Мишка понюхал спирт и поморщился. – Резиной воняет.
- А ты не нюхай, а пей, - возразил я.
Мы налили по сто грамм и выпили. Меня чуть не стошнило. Думал, заболит живот или будет отравление какое, но ничего страшного не случилось.
В гостинице я прожил неделю. Посмотрел Владивосток, навестил ещё некоторых однокашников. Не нашёл только Гороховского. Он был в море. Узнал, что он женился на местной девушке и живёт в частном доме.
Процесс вылета из Владивостока занял двое суток. Накануне прошёл сильный снегопад. Во Владивостоке это была большая редкость. Аэропорт занесло, и самолёты стояли в ожидании, когда солдаты лопатами расчистят взлётно-посадочную полосу.
Наконец мы вылетели в Новосибирск. Там была пересадка на Ленинград. Часа через три прилетели, и тут оказалось, что наш багаж перепутали, отправили с московским рейсом, а их багаж улетел в Ленинград. Пассажирам предложили получить свои вещи через двое суток. Я то мог подождать двое суток, но некоторые пассажиры летели через Ленинград транзитом, что им было делать?
Через двое суток я снова был в аэропорту Пулково. Прождал часа два. Наконец по ленте транспортёра поползли наши вещи. Их стали разбирать пассажиры злополучного рейса, а моего чемодана всё нет. Наконец все вещи разобрали, и на круге остался один чемодан. Я с трудом узнал его. Замки сломаны, а чемодан перевязан какой-то грязной верёвкой. Мне предложили открыть его и проверить содержимое. Я развязал верёвку, открыл чемодан и обнаружил внутри опись. Мне объяснили, что в Новосибирске мой чемодан раскрылся сам собой, и всё его содержимое вывалилось. Поэтому сделали опись вещей. Внутри всё было перевёрнуто и помято. Красная рыба (балык) была завёрнута в новый только что купленный костюм. Банка красной икры пропала (в описи она не значилась). Я взял чемодан, завязал верёвкой и поехал домой. Жаловаться было бесполезно.
5.
Когда я прибыл из отпуска в Горячие ручьи, экипаж корабля уже готовился к новому походу в Атлантику. К тому времени у меня сложились хорошие, дружеские отношения с командиром и он переселил меня в отдельную каюту на верхней палубе, рядом со своей (раньше в ней жил Мисчанчук). Оставаясь дежурить на корабле, после отбоя он обычно приглашал меня к себе и предлагал: - Давай, Алексеич, по пять капель!

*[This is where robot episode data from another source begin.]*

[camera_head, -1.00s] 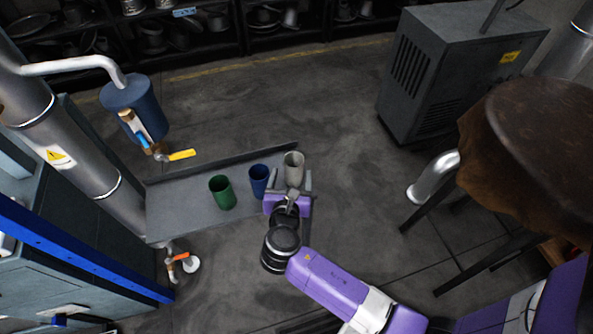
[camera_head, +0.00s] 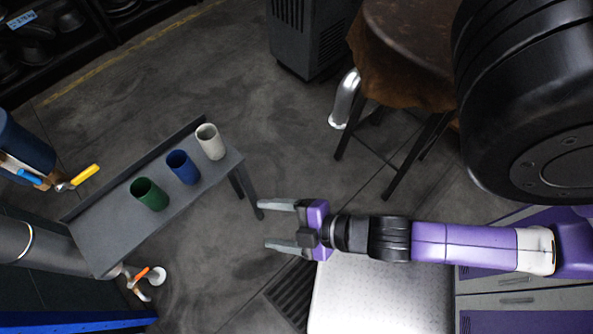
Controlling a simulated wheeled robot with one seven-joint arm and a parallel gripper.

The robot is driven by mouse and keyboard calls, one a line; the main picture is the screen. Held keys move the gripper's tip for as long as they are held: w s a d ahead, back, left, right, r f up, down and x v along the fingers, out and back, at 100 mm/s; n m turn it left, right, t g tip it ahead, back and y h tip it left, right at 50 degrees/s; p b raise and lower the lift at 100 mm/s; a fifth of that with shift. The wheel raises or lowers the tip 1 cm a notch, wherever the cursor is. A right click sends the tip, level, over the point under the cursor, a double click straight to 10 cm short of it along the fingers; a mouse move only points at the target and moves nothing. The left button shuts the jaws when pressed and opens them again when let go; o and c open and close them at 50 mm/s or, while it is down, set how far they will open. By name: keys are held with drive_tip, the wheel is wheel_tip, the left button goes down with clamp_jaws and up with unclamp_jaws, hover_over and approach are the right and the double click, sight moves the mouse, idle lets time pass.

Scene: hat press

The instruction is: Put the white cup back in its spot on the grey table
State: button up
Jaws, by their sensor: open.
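The white cup (camera_head: 210,142) stands upright on the grey table (camera_head: 120,223), near its right end. A blue cup (camera_head: 183,167) and a green cup (camera_head: 149,194) stand to its left in a row along the table. My gripper (camera_head: 267,225) is open and empty. It is off the right end of the table, to the lower right of the white cup and clear of it. Its two grey fingers point left. No cup is hidden by the arm.
A round table with a brown leather cover (camera_head: 410,50) stands at the upper right. A grey cabinet (camera_head: 308,35) is at the top. A yellow-handled valve (camera_head: 83,178) is left of the grey table. Open floor (camera_head: 285,150) lies between the tables.

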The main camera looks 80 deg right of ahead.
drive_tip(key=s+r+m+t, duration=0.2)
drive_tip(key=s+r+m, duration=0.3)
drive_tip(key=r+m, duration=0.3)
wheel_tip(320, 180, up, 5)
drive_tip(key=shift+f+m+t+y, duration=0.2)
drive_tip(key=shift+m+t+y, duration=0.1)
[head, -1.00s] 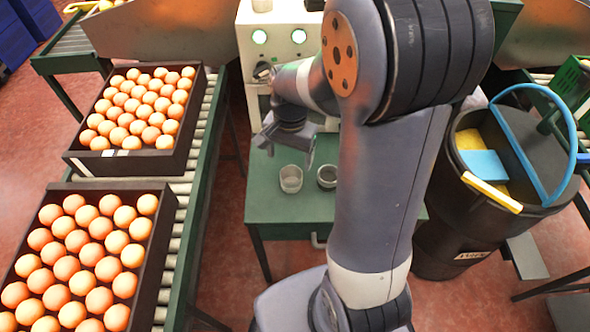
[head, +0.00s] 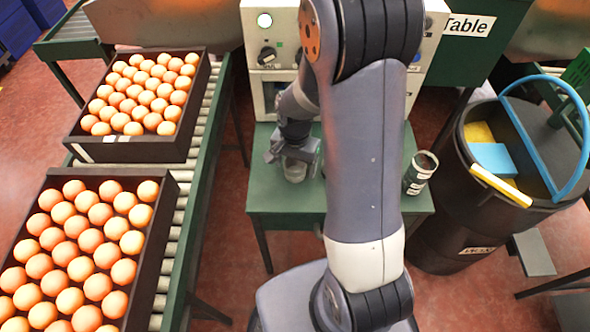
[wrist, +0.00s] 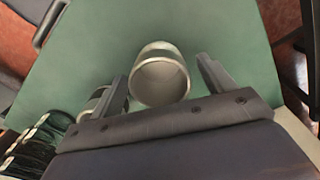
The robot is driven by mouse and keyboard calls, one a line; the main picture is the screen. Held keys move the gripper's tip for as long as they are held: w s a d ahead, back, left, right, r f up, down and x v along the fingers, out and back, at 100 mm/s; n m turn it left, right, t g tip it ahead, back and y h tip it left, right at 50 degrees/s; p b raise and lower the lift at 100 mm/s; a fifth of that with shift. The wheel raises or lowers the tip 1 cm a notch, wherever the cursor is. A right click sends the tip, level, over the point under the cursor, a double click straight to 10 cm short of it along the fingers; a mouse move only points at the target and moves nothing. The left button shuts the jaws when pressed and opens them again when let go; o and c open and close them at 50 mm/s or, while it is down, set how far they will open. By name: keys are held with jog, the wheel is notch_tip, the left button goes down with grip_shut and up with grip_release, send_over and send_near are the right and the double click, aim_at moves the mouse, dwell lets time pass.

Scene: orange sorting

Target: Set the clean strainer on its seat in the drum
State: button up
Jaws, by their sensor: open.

Где пять, там и десять. Вскоре на столе появлялась закуска, принесённая боцманом, и застолье продолжалось до двух, а то и до четырёх часов ночи. Потом командир говорил:
- Ну, ты поспи немного, а в 6.00 организуешь подъём личного состава, физзарядку, приборку. К подъёму флага (в 8.00) разбудишь меня.
Беседовать с командиром было интересно. Он многое знал, много повидал, но постоянный недосып очень угнетал меня. Приходилось много курить, вести малоподвижный образ жизни (любую свободную минуту я использовал для сна) и я стал полнеть, у меня сильно полезли волосы.
Изредка со штурманом мы выбирались в увольнение, в Полярный. Заходили в ресторан, сидели, отдыхали за рюмкой водки или коньяка. Штурман знакомился с женщиной и уходил провожать очередную пассию, а я возвращался на корабль один. Я не умел и не хотел знакомиться с женщинами ради того, чтобы только переспать.
Но как-то зимой мы возвращались из ресторана вместе в приличном подпитии. Было темно, холодно, поздно и штурман предложил: - Пошли напрямик по тропинке через сопки. – Я согласился, и мы полезли куда-то, не зная толком дороги. Помню какие-то склады, колючую проволоку, лающих собак. Наконец мы вышли к какому-то бараку. Куда идти дальше – не ясно. Постучали в дверь. Нам открыла молодая женщина. Мы сказали, что заблудились и спросили, как выйти на дорогу, ведущую в Горячие ручьи? Она посмотрела на нас и сказала: - Ну, куда ж вы пойдёте такие? Ещё заблудитесь и замёрзните. Ночуйте у нас.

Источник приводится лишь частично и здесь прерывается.